Plaga dotarła do Szczecina z Zachodniej Europy kilka lat temu.
- Kiedy kupiliśmy w Niemczech używane wagony zwane "helmutami” część z nich miała już w ten sposób uszkodzone szyby. Nasi rodzimi wandale uznali, że to niezły pomysł i się zaczęło - mówi Kazimierz Bogacki.
Szyby rysowane są przy pomocy ostrych narzędzi. Pracownicy MZK mówią, że wystarczy do tego zwykłe wiertło. Szkody są nieodwracalne.
- Pozostaje jedynie wymiana okna, ale jaki ma to sens, jeśli na drugi dzień znów będzie zniszczone - stwierdza Kazimierz Bogacki.

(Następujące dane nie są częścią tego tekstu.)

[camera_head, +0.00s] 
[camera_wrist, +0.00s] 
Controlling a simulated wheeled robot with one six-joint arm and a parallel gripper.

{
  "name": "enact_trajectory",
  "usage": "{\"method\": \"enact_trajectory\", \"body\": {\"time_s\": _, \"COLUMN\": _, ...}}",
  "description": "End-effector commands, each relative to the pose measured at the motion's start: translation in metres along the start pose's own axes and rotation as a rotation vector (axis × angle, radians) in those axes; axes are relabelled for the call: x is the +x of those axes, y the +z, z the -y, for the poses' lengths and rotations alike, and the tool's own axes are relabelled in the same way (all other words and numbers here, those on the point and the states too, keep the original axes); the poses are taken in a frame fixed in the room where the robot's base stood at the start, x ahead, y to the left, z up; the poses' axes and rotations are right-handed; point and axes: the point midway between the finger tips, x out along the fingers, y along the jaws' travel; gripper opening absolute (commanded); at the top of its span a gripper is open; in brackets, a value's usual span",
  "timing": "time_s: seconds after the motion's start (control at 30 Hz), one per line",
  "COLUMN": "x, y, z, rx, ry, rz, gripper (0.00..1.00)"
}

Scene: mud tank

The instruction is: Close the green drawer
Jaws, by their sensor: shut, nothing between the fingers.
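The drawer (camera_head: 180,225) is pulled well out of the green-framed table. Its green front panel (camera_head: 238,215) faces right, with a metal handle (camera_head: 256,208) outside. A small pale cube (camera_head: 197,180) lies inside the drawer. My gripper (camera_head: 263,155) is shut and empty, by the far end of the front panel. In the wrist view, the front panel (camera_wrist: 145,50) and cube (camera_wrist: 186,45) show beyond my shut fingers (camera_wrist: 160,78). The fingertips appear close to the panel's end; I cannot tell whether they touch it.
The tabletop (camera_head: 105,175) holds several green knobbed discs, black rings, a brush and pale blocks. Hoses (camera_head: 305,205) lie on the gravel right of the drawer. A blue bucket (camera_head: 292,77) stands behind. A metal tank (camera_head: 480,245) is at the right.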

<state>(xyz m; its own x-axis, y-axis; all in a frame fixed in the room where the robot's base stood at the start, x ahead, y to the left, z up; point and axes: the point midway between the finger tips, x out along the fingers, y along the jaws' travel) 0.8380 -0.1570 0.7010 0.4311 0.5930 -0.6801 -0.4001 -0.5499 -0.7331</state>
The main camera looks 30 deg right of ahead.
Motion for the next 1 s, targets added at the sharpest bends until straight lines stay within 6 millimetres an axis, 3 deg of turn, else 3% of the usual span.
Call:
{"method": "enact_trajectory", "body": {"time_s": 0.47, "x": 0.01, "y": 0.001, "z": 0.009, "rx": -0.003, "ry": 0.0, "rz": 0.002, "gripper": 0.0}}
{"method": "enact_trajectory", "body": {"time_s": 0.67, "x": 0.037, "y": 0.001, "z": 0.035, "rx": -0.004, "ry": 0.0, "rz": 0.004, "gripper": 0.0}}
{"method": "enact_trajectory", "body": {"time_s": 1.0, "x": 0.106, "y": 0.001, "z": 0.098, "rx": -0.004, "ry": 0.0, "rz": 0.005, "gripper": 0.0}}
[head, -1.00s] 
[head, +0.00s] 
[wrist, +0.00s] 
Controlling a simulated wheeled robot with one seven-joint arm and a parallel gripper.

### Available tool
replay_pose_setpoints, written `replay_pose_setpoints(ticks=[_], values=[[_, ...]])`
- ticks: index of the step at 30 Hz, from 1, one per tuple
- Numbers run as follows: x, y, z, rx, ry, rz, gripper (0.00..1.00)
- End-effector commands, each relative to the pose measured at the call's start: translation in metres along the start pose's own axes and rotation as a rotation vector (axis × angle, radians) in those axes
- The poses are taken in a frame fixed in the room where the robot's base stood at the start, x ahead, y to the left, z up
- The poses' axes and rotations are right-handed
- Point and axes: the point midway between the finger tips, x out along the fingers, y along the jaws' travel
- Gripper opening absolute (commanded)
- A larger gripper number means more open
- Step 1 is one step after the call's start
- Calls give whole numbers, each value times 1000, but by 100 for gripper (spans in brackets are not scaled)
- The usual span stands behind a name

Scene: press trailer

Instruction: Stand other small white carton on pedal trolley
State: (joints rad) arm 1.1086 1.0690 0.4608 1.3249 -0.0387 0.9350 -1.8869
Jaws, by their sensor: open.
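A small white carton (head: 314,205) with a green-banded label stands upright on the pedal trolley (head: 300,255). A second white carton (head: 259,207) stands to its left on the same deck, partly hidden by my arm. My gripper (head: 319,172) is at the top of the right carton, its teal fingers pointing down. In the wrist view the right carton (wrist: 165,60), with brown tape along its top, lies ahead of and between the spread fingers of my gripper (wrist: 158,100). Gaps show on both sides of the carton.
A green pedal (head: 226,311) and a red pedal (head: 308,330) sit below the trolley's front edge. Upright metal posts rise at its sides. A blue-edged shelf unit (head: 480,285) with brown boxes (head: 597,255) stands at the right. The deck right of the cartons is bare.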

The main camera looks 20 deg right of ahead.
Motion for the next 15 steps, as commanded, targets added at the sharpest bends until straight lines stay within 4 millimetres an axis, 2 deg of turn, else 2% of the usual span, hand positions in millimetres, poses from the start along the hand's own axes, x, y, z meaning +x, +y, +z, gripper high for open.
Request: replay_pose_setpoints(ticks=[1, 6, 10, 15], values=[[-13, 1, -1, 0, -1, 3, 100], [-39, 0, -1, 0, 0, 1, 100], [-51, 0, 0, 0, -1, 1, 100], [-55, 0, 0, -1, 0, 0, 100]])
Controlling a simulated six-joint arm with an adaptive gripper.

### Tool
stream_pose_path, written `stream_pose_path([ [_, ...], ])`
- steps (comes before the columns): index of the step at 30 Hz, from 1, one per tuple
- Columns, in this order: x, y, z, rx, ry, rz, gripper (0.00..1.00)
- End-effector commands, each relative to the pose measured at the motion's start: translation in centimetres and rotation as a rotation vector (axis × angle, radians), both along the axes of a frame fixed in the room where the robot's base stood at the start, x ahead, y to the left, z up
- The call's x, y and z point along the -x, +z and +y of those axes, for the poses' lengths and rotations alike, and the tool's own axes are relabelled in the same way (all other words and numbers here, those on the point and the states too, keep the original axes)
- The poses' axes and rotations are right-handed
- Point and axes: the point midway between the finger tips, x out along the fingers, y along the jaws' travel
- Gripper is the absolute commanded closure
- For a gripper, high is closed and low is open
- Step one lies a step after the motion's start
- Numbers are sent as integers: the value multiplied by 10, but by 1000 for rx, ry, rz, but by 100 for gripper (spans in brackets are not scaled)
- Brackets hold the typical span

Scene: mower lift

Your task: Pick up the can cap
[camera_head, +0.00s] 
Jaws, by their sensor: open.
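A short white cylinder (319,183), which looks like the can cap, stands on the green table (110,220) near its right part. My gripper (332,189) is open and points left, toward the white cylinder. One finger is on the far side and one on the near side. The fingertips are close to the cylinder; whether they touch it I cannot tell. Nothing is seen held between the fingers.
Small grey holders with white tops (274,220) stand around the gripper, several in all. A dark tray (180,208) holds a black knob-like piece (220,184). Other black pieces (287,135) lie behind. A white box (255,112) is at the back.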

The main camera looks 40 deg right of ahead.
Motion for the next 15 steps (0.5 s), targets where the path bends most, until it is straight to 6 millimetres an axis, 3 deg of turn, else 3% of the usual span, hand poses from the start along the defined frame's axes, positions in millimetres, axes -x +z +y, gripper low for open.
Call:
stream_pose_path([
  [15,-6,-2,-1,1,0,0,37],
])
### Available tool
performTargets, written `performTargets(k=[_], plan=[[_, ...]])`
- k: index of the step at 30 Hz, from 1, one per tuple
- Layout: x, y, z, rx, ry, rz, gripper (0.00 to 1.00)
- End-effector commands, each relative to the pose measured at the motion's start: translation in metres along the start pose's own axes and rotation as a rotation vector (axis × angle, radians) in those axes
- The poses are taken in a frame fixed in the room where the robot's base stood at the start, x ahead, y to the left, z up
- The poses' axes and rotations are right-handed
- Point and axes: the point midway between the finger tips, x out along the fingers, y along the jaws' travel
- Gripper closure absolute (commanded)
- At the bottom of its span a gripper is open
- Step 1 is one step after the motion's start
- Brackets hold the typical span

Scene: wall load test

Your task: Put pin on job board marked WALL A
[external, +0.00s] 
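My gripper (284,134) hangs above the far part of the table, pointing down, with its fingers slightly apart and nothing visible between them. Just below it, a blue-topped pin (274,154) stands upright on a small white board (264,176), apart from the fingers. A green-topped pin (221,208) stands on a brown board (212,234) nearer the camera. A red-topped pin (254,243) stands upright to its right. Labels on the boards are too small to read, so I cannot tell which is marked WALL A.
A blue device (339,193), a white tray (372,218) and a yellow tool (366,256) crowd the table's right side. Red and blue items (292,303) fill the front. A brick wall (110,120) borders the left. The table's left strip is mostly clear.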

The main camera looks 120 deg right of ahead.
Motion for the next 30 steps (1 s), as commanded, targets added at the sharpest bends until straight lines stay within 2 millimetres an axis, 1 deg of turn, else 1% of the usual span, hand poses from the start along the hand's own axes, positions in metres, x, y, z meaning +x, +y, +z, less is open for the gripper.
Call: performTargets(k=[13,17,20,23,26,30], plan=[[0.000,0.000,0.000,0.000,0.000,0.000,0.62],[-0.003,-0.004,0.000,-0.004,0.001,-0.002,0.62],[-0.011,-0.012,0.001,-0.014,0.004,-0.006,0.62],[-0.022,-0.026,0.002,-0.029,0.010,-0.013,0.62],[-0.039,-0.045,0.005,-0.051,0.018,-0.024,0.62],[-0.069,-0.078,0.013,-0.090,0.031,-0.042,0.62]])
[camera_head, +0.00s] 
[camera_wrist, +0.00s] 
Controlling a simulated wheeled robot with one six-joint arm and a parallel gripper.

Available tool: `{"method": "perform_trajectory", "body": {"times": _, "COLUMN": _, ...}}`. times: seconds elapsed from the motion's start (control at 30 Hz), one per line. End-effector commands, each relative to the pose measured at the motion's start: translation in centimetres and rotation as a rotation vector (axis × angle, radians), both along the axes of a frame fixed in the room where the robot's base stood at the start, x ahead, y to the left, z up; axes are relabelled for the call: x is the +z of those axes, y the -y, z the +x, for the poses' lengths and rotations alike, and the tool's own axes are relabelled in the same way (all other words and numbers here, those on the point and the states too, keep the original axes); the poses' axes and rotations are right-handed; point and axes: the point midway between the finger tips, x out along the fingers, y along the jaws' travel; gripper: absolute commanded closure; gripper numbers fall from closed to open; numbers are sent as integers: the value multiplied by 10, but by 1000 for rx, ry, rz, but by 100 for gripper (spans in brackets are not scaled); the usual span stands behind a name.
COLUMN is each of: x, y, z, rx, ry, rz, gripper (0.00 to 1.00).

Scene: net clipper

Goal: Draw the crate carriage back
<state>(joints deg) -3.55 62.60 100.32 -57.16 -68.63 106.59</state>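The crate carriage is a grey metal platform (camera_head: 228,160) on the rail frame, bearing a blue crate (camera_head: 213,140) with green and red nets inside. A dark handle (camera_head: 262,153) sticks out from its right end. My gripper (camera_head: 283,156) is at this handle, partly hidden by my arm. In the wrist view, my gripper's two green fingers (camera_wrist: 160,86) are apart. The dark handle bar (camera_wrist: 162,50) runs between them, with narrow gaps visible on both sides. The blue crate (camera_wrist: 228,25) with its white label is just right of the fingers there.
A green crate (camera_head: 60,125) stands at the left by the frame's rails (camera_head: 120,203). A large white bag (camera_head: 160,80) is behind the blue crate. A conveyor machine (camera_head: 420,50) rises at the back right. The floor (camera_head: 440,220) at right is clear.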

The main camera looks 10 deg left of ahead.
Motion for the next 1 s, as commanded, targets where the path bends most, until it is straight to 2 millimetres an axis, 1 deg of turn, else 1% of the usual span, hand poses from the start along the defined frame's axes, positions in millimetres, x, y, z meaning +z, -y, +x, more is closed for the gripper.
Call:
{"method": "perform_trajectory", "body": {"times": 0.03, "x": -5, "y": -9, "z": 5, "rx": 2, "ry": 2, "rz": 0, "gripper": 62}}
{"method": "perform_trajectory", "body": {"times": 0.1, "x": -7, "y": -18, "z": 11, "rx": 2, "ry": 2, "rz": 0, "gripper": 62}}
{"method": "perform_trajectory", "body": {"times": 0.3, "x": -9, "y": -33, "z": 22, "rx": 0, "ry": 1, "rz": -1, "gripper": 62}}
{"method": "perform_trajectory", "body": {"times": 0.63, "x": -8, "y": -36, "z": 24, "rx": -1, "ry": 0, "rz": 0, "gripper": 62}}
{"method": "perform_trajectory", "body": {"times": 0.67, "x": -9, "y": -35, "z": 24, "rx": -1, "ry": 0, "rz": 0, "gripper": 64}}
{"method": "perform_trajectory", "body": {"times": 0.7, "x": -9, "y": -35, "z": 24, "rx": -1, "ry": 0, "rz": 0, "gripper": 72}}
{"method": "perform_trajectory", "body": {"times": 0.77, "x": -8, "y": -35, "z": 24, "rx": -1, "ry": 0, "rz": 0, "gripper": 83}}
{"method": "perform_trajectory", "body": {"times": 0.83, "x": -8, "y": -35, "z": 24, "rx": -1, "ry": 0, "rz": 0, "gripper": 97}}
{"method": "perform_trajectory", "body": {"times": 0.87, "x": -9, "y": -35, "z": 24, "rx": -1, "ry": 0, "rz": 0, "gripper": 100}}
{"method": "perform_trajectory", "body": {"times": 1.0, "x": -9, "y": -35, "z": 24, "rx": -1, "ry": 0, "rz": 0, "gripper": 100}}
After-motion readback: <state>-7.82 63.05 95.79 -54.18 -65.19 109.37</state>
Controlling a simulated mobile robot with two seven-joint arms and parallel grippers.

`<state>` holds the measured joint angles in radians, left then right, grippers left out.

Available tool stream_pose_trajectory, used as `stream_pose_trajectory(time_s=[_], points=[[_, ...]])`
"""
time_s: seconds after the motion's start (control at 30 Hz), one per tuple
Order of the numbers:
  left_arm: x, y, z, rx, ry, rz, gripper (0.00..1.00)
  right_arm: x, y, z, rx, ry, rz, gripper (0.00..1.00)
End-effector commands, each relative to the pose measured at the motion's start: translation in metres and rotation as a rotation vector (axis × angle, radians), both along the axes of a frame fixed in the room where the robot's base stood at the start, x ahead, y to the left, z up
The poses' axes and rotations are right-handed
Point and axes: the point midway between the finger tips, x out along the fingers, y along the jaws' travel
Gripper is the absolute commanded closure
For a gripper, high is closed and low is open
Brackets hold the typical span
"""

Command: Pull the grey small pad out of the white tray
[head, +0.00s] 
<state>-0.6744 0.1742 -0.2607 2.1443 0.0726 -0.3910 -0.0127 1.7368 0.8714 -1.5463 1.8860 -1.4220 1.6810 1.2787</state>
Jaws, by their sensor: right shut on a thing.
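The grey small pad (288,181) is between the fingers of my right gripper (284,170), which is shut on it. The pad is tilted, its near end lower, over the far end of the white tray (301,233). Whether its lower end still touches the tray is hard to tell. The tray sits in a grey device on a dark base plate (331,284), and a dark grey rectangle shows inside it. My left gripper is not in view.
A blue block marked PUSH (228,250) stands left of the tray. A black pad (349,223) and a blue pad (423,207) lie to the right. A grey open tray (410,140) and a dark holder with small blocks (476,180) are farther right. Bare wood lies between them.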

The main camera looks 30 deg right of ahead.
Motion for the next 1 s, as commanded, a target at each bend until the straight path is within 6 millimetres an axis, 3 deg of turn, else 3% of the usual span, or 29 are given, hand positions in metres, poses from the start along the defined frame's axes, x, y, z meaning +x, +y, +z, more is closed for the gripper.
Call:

MZK szyb więc nie wymienia. Nowe pojawiają się tylko wtedy, gdy ktoś okno wybije.
Wandale śmiało niszczą wagony, bo szansę na złapanie któregoś z nich są nikłe. Do tej pory udało się to tylko w jednym przypadku.
Jadący tramwajem policjant w cywilu zauważył chłopaka rysującego szybę. Zatrzymał go i wylegitymował. Wandal musiał pokryć koszty wymiany szyby - około 500 złotych. Zwykli pasażerowie do interwencji nie są skorzy.
Dyrekcja MZK przyznaje, że nie wie już co zrobić. Rady próbowano zasięgnąć nawet u niemieckich tramwajarzy, skąd plaga przyszła. Ci tylko bezradnie rozłożyli ręce.